Le corapporteur a par ailleurs relevé la subsistance au Liban de certaines peines qui consistent en des travaux forcés et a demandé des précisions quant à la nature de ces peines. Quelles garanties sont-elles fournies par l’État afin d’empêcher que ces peines ne se transforment en actes de torture?

M. Touze a d’autre recommandé au Liban de modifier au plus vite la législation actuelle relative aux délais de prescription applicables aux actes de torture. En effet, aux termes de la Convention, la règle absolue est l’imprescriptibilité pour les crimes de torture, a-t-il rappelé. Le corapporteur s’est enquis de la volonté du Liban d’inscrire l’interdiction absolue de la torture dans la législation libanaise. Il s’est inquiété de l’adoption par le pays de deux lois d’amnistie, dont l’une implique une amnistie pour les actes de torture. Il a souhaité savoir si ces lois avaient rendu impossible la poursuite de responsables d’actes de torture commis avant leur promulgation.

M. Touze a ensuite souligné que depuis la ratification de la Convention, la torture n’a jamais été érigée en infraction dans le droit pénal libanais. Il s’est inquiété du peu de poursuites engagées suite à des allégations de torture, ce que le rapport justifie en invoquant l’impossibilité pour les victimes d’apporter la preuve des actes de torture. L’État semble ainsi justifier l’absence de poursuites par la compétence de certains agents qui parviennent à ne pas laisser de traces, a déploré M. Touze.

Faisant référence à la compétence universelle dont le principe est inscrit dans la Convention, le corapporteur a souhaité obtenir des informations chiffrées et précises sur les cas dans lesquels les autorités judiciaires libanaises auraient ouvert des procédures d’enquête pour actes de torture impliquant des Libanais en dehors du territoire national. Il a en outre souhaité obtenir des précisions concernant la compétence réelle des tribunaux militaires, dont plusieurs ONG ont souligné qu’ils se permettaient parfois de juger des civils, en totale contradiction avec les engagements internationaux de l’État. Des personnes qui avaient été traduites devant de tels tribunaux ont décrit devant des juridictions civiles leur détention au secret et l’utilisation d’aveux extorqués sous la torture. Or, ces allégations n’ont pas été prises en compte par le juge, a déploré M. Touze. Il a en outre souhaité savoir si des enfants avaient été traduits devant de tels tribunaux militaires.

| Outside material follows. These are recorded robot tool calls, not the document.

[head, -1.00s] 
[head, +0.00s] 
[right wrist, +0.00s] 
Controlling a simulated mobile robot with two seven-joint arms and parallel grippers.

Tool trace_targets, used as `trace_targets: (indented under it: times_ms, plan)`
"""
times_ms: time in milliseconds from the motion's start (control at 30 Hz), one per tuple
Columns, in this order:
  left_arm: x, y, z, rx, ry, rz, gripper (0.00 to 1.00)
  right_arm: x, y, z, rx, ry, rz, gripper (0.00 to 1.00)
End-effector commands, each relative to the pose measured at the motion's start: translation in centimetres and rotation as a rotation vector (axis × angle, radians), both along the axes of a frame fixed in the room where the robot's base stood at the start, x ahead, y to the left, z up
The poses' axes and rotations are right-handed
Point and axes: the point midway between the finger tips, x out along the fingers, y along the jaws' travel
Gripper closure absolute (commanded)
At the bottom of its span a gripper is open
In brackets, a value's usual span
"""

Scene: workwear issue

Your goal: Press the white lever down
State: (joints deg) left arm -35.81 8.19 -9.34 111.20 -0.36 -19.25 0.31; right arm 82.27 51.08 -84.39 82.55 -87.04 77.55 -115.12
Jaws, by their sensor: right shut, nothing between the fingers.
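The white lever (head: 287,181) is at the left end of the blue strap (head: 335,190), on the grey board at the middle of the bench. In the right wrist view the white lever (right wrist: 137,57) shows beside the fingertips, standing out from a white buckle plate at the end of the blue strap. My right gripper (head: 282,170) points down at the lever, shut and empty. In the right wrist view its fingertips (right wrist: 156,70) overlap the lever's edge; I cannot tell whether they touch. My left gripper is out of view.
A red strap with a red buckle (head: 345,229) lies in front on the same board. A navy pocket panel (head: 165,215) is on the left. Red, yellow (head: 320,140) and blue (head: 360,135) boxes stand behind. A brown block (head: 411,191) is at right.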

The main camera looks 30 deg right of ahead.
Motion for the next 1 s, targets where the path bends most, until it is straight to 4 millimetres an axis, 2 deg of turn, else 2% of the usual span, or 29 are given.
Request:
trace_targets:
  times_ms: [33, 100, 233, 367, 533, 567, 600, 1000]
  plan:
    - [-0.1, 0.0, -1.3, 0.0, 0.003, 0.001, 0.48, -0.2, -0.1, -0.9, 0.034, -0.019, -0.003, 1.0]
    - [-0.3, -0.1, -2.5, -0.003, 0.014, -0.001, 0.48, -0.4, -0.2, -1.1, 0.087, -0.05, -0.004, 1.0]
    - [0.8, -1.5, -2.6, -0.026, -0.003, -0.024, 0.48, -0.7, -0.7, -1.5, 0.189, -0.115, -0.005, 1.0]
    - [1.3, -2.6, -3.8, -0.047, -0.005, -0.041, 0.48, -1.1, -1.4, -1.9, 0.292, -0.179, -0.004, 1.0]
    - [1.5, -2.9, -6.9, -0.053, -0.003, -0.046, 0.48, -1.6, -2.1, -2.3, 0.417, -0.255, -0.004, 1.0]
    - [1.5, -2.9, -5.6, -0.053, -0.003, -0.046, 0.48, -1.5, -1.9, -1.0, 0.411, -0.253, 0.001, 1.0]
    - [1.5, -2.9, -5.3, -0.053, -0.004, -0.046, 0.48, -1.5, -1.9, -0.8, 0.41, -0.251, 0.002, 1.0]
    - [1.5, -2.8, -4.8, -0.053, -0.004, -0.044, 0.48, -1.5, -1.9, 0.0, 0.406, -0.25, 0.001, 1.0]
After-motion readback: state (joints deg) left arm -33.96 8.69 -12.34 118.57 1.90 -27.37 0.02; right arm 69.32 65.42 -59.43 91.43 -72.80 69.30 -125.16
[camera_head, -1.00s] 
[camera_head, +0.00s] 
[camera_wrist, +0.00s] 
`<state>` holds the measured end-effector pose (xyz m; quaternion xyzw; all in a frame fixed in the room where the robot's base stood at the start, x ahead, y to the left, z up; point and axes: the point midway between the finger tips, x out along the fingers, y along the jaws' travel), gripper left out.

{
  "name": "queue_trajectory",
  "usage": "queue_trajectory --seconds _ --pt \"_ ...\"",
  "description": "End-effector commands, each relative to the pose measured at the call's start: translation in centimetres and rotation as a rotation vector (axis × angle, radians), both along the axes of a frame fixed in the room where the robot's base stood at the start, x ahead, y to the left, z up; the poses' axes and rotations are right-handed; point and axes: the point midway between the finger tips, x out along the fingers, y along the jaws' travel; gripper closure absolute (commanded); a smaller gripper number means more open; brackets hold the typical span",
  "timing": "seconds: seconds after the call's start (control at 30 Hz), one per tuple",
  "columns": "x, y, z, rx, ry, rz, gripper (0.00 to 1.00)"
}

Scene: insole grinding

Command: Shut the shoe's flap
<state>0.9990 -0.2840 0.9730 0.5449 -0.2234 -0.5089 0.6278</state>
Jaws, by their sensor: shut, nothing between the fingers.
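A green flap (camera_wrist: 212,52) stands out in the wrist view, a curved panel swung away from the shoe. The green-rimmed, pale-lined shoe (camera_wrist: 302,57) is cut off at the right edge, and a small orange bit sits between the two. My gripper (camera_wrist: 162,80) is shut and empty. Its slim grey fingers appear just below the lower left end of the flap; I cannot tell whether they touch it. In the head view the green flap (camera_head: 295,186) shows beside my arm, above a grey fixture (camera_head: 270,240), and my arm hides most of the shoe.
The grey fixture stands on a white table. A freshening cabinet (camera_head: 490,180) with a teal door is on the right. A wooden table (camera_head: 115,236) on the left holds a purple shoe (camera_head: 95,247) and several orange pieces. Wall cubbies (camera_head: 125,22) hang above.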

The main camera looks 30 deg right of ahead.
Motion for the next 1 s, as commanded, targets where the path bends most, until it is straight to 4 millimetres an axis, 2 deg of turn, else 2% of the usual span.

Le corapporteur s’est inquiété de ce que le Liban n’avait pas présenté de données chiffrées concernant les actes de torture commis par les forces de l’ordre et notamment les plaintes et enquêtes y afférentes. Or, selon certains rapports, entre 2009 et 2014, plus de 60% des personnes arrêtées par les forces de l’ordre ou autres autorités de l’État ont affirmé avoir été victimes d’actes de torture, a-t-il fait observer. Il a par ailleurs déploré que le rapport du Liban ne fournisse aucune information sur les cas de violence exercée à l’encontre de personnes étrangères, notamment des Syriens et des Palestiniens, lors de leur arrestation.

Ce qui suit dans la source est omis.